When it comes to the issue of transit, a lot of car drivers and sprawl-promoters love to point out that transit is subsidized, and quite heavily. Indeed, in North America, user fares tend to pay for only 25-30% of transit costs, whereas car drivers, even if they are somewhat subsidized, pay the entire cost of their vehicle, and their gas and a part of the infrastructure they use through different taxes. There are externalities, but of the direct cost of their transport, car users have a good case saying they pay a larger share of it than transit users.

When some call for things like congestion charges, tolls, higher gas taxes or less free parking, they react by saying that before any additional money is asked of them, transit users should have to pay the full cost of their transport. Now, I've already come out in favor of self-funded transit, but only after cars are forced to pay their own way. What can we tell them?

Subsidy 101

First, I think that prices in an economy running on money is an information vehicle: how many resources does it take the replace the good or service you are consuming. A price that is too low incites people to over-use a resource, which is unsustainable in the long run unless there is a wealth transfer, in essence a subsidy from the rest of the economy to the consumption of that given good or service. Generally, subsidies come from governments, but sometimes they may come from private sources, for instance senior discounts in many private businesses may be considered a subsidy, as certain customers are offered products at a lower cost, which probably has to be funded from the margin of sales to other consumers.

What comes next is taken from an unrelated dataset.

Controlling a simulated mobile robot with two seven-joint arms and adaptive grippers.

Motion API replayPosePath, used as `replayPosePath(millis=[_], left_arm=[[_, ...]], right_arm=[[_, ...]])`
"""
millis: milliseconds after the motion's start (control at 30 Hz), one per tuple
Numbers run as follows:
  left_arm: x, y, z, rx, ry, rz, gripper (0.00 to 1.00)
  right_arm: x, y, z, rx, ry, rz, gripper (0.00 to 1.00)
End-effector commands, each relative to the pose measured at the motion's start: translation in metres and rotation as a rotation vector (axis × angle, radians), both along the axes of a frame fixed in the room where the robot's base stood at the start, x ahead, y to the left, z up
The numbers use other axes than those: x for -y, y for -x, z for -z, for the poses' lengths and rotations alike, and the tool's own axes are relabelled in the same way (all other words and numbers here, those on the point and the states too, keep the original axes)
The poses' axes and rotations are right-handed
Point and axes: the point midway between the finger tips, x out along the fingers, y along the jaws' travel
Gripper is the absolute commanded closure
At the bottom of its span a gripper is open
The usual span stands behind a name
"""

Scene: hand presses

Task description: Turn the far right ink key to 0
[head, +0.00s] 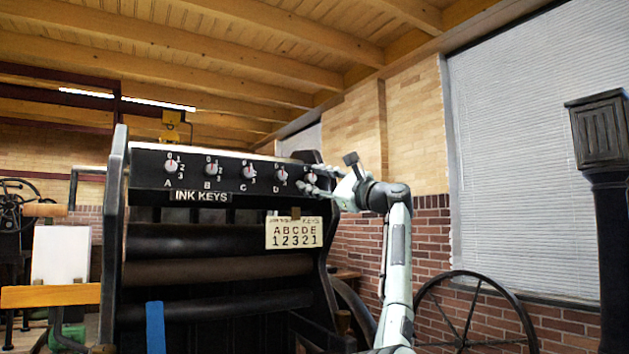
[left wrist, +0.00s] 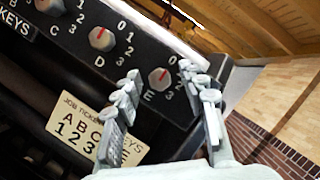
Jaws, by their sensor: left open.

So why offer a subsidy? What can justify them?
  • Social/political objectives
For instance, subsidizing health care satisfies a socio-political objective. Most societies see access to health care as a basic human right as it allows people to protect their most basic human right: the right to live. Therefore, we accept  a draw on the rest of our economic objectives in order to fund health care, so that people have access to it when they need it. Yes, this means that people will consume more of it than they would have otherwise and we as a society would spend more on it, but it's something we tend to see as a worthwhile sacrifice for a more humane society.
  • An approach to externalities
Externalities are a cost to society or to a third party created by an economic transaction between individuals. For instance, if you buy cigarettes, the economic transaction was between a smoker and a tobacco seller (who himself bought it from a distributor, etc...). But if you smoke those cigarettes around people, the smell and tainted air they will be subjected to is an externality. If you have a car with no filtration system and use leaded gas, pumping a lot of pollution into the air and contributing to smog and asthma, then that is an externality.

The basic approach to externalities is to internalize it, meaning to have the buyer pay more for the product than its direct costs to account for the externality. However, there is another alternative: subsidizing alternatives to lower their relative cost.

For instance, let's take this economic choice between two options, the first one has low direct costs but high externalities, the second one has high direct costs but no externality.

The first option is more attractive to people because of the lower direct costs, yet the costs attached to it are higher overall. The result would likely be that most people would choose option 1, saving themselves money but costing more to society overall.

One approach to this problem is to simply add a tax to option 1 to equal the externality cost:
This incorporates the cost of externalities into the direct cost to the consumer and makes option 2 cheaper for them, many people will thus opt for it instead of 1. Overall, society has won out, because the costs of option 2 overall are lower than that of option 1.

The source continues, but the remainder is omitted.